恋敵との長期戦や別れさせには“プル戦略”
ペットボトル入りのコーラ、お茶、水。
どれもスーパーマーケットやコンビニには必ずと言ってよいほど置いてある商品ですが、昭和初期の日本では、どこへ言っても売っていなかったし、そういったものがあったとしても誰も買おうとしなかったのではないでしょうか。
それはいったい何故なのか?
コーラのような黒色の飲料は見慣れない人に奇妙ですし、水やお茶はわざわざ買わなくても自前で調達できます。そんなものにお金を払うなんてバカバカしい、という風潮だったのではないでしょうか。

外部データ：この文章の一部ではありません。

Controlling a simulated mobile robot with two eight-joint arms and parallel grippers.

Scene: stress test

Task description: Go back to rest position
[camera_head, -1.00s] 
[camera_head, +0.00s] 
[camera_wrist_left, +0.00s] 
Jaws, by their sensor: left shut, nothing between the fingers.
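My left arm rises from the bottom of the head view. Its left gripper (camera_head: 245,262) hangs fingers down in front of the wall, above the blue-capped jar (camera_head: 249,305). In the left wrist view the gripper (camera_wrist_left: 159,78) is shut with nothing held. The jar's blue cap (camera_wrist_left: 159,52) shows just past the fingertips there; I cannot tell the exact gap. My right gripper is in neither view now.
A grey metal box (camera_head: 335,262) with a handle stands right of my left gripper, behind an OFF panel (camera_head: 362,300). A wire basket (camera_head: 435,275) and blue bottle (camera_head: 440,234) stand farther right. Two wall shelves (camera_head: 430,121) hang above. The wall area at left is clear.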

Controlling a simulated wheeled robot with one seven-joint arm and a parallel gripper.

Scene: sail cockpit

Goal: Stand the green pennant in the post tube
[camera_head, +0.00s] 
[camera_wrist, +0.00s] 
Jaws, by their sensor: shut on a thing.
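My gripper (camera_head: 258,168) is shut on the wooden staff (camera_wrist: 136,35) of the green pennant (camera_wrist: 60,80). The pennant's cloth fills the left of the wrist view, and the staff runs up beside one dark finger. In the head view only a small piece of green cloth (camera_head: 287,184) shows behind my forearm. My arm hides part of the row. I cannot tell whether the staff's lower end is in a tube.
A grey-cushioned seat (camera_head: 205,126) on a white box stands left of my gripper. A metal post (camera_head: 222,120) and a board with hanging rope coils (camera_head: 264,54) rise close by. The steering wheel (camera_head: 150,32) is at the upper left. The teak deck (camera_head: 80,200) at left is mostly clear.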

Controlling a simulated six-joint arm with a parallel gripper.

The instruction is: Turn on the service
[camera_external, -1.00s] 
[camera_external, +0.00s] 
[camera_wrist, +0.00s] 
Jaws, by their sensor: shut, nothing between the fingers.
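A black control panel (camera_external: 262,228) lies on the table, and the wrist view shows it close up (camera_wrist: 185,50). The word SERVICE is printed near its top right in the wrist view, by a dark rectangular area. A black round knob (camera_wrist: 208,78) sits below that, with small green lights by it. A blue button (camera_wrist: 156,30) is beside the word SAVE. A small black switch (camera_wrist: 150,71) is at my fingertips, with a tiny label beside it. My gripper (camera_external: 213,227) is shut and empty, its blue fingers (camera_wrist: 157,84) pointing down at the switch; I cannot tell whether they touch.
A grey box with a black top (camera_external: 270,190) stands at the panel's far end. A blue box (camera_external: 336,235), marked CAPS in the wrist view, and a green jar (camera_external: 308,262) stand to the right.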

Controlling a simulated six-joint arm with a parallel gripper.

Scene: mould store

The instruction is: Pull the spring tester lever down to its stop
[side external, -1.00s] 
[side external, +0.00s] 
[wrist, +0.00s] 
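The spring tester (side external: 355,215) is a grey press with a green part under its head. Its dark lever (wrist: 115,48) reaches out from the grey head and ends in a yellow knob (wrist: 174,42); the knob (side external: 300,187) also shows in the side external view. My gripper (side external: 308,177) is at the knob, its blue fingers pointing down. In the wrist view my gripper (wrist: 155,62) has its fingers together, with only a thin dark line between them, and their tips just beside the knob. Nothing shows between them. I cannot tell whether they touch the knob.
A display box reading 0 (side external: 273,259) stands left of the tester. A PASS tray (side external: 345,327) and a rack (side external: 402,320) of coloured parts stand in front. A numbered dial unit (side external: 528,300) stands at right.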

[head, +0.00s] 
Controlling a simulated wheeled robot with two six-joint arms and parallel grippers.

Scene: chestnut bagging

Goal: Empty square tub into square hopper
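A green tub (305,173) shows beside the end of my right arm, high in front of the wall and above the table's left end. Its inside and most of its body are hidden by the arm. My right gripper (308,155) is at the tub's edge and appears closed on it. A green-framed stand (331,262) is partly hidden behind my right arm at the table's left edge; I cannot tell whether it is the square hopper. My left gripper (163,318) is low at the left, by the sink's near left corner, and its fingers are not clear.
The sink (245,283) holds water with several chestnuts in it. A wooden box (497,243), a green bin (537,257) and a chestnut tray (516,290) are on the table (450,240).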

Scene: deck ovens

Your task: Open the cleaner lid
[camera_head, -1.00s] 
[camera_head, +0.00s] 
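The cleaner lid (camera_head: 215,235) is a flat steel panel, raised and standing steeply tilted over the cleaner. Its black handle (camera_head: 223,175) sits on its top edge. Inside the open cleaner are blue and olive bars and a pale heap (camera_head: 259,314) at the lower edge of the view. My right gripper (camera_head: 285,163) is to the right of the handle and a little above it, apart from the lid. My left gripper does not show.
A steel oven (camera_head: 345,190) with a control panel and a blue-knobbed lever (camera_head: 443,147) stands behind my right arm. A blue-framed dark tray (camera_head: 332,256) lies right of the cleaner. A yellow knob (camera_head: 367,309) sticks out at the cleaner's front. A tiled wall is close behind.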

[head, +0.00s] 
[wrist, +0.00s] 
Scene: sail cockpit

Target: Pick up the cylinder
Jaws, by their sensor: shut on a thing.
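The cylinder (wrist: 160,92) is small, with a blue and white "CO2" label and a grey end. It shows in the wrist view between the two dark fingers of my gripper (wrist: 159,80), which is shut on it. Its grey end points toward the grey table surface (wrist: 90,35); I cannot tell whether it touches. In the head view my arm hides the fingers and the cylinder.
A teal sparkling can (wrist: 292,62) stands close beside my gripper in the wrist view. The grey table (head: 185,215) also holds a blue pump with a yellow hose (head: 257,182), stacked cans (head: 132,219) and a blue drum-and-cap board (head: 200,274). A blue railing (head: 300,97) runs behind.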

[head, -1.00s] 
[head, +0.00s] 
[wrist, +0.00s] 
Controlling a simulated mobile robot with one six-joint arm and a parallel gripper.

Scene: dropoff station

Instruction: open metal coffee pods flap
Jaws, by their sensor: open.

では、令和の現在はどうしてコーラ、お茶、水が日本で浸透しているのか?
それは年月が移り変わるうちに人々がその美味しさや便利さを認めたからでしょう。言うまでもありませんが、物事のよい、悪いはその人の解釈次第です。コーラやお茶や水のように、良い側面をうまくアピールし続ければ、人々のイメージが180度変わる場合があるというよい例です。
販売されているコーラやお茶、水を飲むことを強要される、押し売りされるわけでもなく、人々はいつの間にかそれを購入して飲むことに抵抗がなくなってしまいました。この理由として、繰り返し流れるテレビCMと街の至るところで見掛ける自動販売機の存在があると思います。何度も目にするうちに無意識にその良さが刷り込まれ、非日常が日常に変わっていくということ。意識して言われてみないと誘導されていることに気付いていない人も多いでしょう。
これは恋愛にも通じることで、いつも身近にいるけれども、強引にアプローチしてくるわけではなく、困った時にいつも助けてくれる、役に立つ人というのは、人の潜在意識の中に入りやすく、やがては特別な感情を抱いてしまうという例が少なくありません。弱火でも時間が経てば水が沸騰するように、少しずつ気持ちが温まっていき、気が付けばドキドキが止められなくなっているという恋愛を経験したことがある方もいらっしゃるでしょう。この無意識のうちに恋愛感情を植え付けてしまう方法は、恋敵(ライバル)との長期戦、もしくは別れさせを考える時の戦略として有効です。
狙った異性をピッタリと身近な親友のようなポジションでマークし、目立ったアプローチはせずに聞き役やサポートに徹していると、やがてその異性と恋敵に距離ができることがあります。そこで、自分がいかに望みに応えられる人物であるかを普段から示しておけば、自動販売機やコンビニなどでコーラやお茶、水が売れるが如く、異性のほうから勝手に求めるようになるのです。
こういった相手の潜在意識の印象に自分の魅力を訴える戦略をプル(引きの)戦略とマーケティングの世界では言います。こちらから動くのではなく、時には、相手が動きたくなる動機を与え、相手が動くのを待つという忍耐強さも必要でしょう。